Why is this good for your performance?
Because it calms you down, there are no worrying thoughts to disrupt your concentration and there are no emotions like fear and anxiety to lower your performance. You believe you can do it and you go forward decisively, focused on what needs to be done.
Why is relying on confidence not so good?
The answer is because confidence is based on theory. It's a prediction (I can do it - in the future) and it's typically based on the outcome (I can win the match, the tournament, can beat this player, can hit this shot...).
However, one cannot control the outcome.
You cannot guarantee that you will win the match or beat the other player. And deep down inside, you know it. You know you cannot be 100% sure about the outcome and this feeling eats away at your confidence.
Another problem with confidence is that you may start the match believing that you can beat your opponent (you start feeling confident), but suddenly the score is 1:4 for him and now there is a lot of EVIDENCE that your THEORY (I can beat him) is false. (You end up losing confidence.)
There are also many events in the match that will suggest to you that your theory is wrong - like making a double fault, missing a sitter, making unforced errors, being outplayed, and so on. So, sooner or later, the confidence "theory" can be proven wrong.
For most people that's a lost battle, because they cannot argue with their theory (confidence) against the mounting evidence (losing points) that their theory (I'll win the match) is correct. Therefore, eventually they stop believing it - which means they start believing that they will lose the match.
This, of course, makes their performance plummet downwards and now they really have poor chances of winning.
This "first up/later down" confidence swing happens again and again with almost every player involved in any sport.
In order for confidence to work, one needs to convince himself, DESPITE the mounting evidence (losing points, losing a set, having lost to someone many times...) that his "theory" is right. In reality, it can be right only a few times, since he cannot win all points and cannot win all matches.
Consequently, your confidence thinking is only partially true and you know it from your previous experiences. You can convince yourself all you want that you'll win, but deep down you KNOW that, against an equal opponent, you can win maybe 50% of the points and 50% of the matches played.
Therefore, being confident is really trying to blind yourself from reality and that's why not many people can do it. They know the truth - winning maybe 50% of matches against equal opponents and much less against better opponents. They know that they cannot hit every sitter in, but being confident means they believe they will hit it in (100%).
Then what should you think?
I suggest 2 approaches. Test both of them and see which one works better for you... Even better, apply both of them to your mental tennis training.

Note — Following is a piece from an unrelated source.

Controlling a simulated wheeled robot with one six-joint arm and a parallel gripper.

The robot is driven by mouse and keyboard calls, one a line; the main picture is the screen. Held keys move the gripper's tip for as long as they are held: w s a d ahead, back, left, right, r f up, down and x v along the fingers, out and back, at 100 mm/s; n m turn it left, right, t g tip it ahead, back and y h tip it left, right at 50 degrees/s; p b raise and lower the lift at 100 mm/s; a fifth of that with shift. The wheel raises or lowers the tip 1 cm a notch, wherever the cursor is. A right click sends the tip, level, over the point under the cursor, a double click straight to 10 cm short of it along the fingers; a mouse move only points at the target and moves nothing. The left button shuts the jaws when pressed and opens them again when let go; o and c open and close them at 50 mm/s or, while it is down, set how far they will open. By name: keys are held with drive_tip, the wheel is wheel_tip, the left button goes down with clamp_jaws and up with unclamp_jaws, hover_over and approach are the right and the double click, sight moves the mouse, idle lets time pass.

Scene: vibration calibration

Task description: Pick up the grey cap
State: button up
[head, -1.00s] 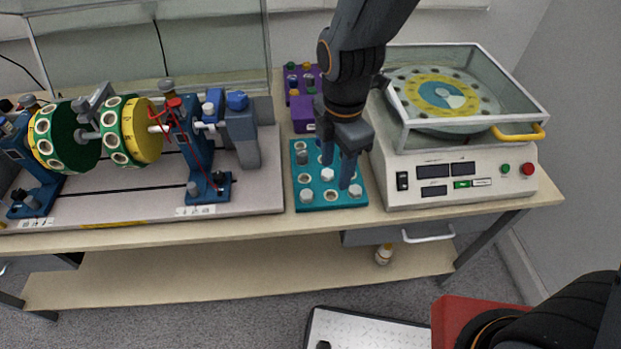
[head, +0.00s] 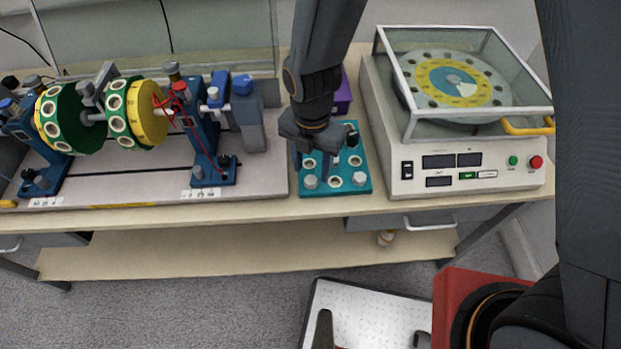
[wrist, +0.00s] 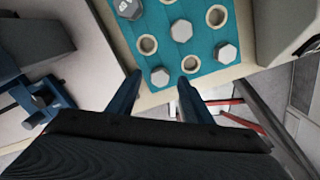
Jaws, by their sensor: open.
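Several grey hexagonal caps sit in the teal block on the bench; I cannot tell which one the task means. In the head view, one cap (head: 310,182) is at the front left corner of the block, below my gripper, and another cap (head: 360,179) is at the front right. The wrist view shows a cap (wrist: 160,77) between and beyond my fingertips, and others further up. My gripper (head: 313,168) is open and empty, pointing down over the left part of the teal block (head: 365,160). In the wrist view, my gripper (wrist: 160,82) has its fingers apart.
A rotor rig (head: 130,112) with blue stands is to the left of the block. A white balancing machine (head: 470,160) with a glass guard stands close on the right. A purple block (head: 343,95) is behind my arm. The bench's front edge is close below the teal block.

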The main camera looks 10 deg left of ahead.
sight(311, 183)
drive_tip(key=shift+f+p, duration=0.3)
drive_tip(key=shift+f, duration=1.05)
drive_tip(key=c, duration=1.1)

1. Dig deep to find and face your fears.
Lack of confidence is not the real problem. Let's start with this hypothetical question:
Q: Can you perform well even if your chances of success are minimal? For example, can you give 100% effort playing Roger Federer and trying to win a point?
A: Of course you can.
So, we need to realize that the probability of winning the point (which means that you don't feel confident about it) doesn't automatically determine the level of your performance. A low probability of winning (a point, rally, match, tournament, ...) doesn't automatically make you play worse.
Here's another example:
Q: Andy Roddick is about to serve his first serve and you're about to return it. Would you feel confident about your chances of getting the ball back?
A: No, surely not.
Q2: But would that low confidence really make you return poorly?
A2: I don't think so.
I personally would concentrate 100% on trying to react as quickly as possible and to do the best I can. I would perform the same as if I was confident about returning the serve.
What really creates poor performance is fear.
It can be a fear of failure, fear of humiliation, fear of being scolded by parents, fear of not playing to meet expectations (yours, the coach's, the country's...), fear of winning, fear of the unknown, etc.
Your goal is then to find and identify the fear(s), first by vividly imagining the loss and its potential negative consequences. Then you need to face your fear(s) by imagining that those consequences have really happened and whether you'd still be ok.
Would you be able to handle this? Are you willing to accept all the negative consequences of losing (missing a shot)?
Once you deal with your fears, you'll realize that lack of confidence is really not a problem. It just means that you are not 100% sure that you can win and that's normal and realistic thinking.
You also know that regardless of this, you can and WILL give 100% of your effort in order to compete with honor and sportsmanship. If you do that, you'll greatly increase the chances of winning.
2. Stop thinking, clear your mind and look to enter the zone.
Another solution to deal with the lack of confidence is to stop thinking about past and the future and become immersed in the now. The solution is also to stop predicting (going into the future in your mind) and focus on playing.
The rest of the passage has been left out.